Hi. This tutorial covers the chi-squared test for independence, also known as the chi-squared test for association. So let's start with a definition. So the chi-squared test for independence slash association is a type of hypothesis test to see if there is an association between two categorical variables in a population of interest.
So let's consider the four-step procedure for this type of test. So number 1, just like always, we're going to formulate a null and alternative-- the null and alternative hypotheses and choose a significance level. When we're dealing with this type of test, the null hypothesis is that there is no association between the two variables. Your alternative hypothesis would be that there is an association.
Step 2, similar to the other chi-squared tests, data comes from a random sample. All expected counts are at least 5. And individual observations are independent. Step 3, we're going to calculate our test statistic, which is chi-squared, and find the p-value. And then, finally, step 4, decide whether to reject or not the null hypothesis and draw a conclusion.
So let's take a look at an example, and then we're going to apply the four steps to it. So below is data that displays the political affiliations and residence type of 176 people. We're going to assume that these people were all sampled randomly and that the observations were independent. So you can see that the people were broken down by two categorical variables, residence type and political affiliation. Residence type, they were categorized as urban, suburban, and rural. And then political affiliation was DFL, GOP, and other. Now, is there an association between political affiliation and residence type?
So what we want to do is run this type of hypothesis test. So let's start with step 1, formulate the null and alternative hypotheses. OK, so we want a null and an alternative. Now, remember our null is that there is no association between the two variables. So for my null hypothesis, I can just say there is no association between political affiliation and residence type.
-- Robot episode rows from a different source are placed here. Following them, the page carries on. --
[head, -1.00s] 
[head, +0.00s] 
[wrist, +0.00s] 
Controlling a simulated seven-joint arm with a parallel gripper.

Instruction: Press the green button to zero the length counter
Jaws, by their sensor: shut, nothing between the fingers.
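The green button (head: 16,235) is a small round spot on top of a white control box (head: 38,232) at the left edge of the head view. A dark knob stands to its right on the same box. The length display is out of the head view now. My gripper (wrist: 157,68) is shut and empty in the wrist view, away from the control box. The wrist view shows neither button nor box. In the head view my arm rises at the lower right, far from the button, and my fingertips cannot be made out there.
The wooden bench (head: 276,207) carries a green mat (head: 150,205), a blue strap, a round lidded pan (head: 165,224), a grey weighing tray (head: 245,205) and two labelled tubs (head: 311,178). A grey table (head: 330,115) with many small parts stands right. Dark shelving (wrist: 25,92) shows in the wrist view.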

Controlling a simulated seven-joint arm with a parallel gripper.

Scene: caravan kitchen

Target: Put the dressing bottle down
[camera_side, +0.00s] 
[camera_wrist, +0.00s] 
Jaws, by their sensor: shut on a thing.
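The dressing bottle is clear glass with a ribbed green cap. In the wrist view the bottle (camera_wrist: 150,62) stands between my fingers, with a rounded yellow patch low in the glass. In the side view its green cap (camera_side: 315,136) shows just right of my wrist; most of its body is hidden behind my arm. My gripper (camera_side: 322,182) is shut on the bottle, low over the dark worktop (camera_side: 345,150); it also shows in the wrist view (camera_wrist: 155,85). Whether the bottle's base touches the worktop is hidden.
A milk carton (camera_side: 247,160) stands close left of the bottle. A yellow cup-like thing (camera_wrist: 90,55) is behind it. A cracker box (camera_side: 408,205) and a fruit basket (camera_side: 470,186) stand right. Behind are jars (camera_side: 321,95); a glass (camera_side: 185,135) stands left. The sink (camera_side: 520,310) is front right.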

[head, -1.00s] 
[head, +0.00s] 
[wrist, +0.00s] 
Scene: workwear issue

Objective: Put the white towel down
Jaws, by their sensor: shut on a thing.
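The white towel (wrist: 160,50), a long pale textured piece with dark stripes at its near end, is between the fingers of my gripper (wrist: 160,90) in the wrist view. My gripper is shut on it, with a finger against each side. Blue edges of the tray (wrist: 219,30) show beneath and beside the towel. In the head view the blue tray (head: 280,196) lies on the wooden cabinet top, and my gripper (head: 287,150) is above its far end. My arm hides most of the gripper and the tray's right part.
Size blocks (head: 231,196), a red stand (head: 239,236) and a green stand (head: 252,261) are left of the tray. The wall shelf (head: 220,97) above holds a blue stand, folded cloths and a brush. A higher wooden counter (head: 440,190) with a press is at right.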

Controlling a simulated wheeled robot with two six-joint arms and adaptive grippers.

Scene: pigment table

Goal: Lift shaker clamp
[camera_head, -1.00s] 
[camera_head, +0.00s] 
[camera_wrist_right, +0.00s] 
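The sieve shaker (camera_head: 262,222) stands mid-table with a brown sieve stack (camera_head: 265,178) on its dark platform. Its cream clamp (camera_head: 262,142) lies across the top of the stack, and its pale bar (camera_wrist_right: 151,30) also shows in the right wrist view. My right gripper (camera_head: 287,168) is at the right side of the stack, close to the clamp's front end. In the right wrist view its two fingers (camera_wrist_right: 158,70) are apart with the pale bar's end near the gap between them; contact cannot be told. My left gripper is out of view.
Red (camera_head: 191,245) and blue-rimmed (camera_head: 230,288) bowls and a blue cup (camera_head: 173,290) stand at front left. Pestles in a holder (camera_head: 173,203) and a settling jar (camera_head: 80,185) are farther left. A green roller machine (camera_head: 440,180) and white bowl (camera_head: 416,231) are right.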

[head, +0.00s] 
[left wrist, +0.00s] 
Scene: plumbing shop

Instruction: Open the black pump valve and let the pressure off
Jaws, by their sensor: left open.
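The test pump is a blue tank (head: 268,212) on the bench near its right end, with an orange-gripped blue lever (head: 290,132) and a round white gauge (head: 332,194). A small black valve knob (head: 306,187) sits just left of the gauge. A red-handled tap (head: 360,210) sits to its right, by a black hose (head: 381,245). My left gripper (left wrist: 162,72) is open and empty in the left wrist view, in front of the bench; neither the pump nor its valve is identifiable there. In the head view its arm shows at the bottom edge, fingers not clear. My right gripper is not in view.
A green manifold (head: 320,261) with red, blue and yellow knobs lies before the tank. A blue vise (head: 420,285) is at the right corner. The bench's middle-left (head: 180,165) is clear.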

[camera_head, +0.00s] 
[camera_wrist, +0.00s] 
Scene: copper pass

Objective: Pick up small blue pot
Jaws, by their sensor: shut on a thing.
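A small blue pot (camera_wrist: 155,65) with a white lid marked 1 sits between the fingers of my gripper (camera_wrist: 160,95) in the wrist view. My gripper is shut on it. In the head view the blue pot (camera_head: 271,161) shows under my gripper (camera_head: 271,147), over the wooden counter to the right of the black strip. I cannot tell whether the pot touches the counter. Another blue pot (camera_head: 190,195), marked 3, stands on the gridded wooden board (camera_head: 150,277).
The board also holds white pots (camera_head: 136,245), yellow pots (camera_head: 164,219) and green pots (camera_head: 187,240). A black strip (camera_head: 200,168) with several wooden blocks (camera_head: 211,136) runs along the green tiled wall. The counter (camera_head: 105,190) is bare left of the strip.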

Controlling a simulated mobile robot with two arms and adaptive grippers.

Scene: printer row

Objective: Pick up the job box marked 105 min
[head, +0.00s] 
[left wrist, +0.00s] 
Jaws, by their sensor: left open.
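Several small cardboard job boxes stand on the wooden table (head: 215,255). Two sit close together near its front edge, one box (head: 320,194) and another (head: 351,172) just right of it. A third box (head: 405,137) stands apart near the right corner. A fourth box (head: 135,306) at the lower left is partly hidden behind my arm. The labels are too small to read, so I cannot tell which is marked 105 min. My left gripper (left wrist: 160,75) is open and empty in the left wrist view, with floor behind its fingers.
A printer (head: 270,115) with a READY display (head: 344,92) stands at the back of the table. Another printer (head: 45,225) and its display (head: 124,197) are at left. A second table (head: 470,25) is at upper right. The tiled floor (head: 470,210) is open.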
And then for my alternate, I can just say either there is an association or I can just say the null is false. And again, this is where we also set our value of alpha. I'm going to set it at 0.05. So I get a relatively small probability of making a type one error.
OK, let's now move to the conditions. So we can check the conditions. Data comes from a random sample. All expected counts are at least 5. And the individual observations are independent. Well, we already kind of commented on this. We'll assume that the data came from a random sample. And we'll also assume that those individual observations-- so from person to person, we had some independence here.
Now, what we need to check now is all expected counts are at least 5. So we actually need to calculate some expected counts. So I'm going to go back to my data. And remember, these are all of my observed counts. Now, to calculate my expected counts, I need to kind of think about what would be true if there actually were no association between these two-- so if all the kind of proportions fell into place.
So the way I'm going to calculate my expected values, I'm going to start just by doing this one, DFL and urban. So what I'm going to do first is calculate my row total here. So if I add up those three values, I'm going to end up with 69. And now I'm going to calculate a column total. So I'm going to kind of count up how many people had an urban residence type. And if I add those up, I should get 67 there.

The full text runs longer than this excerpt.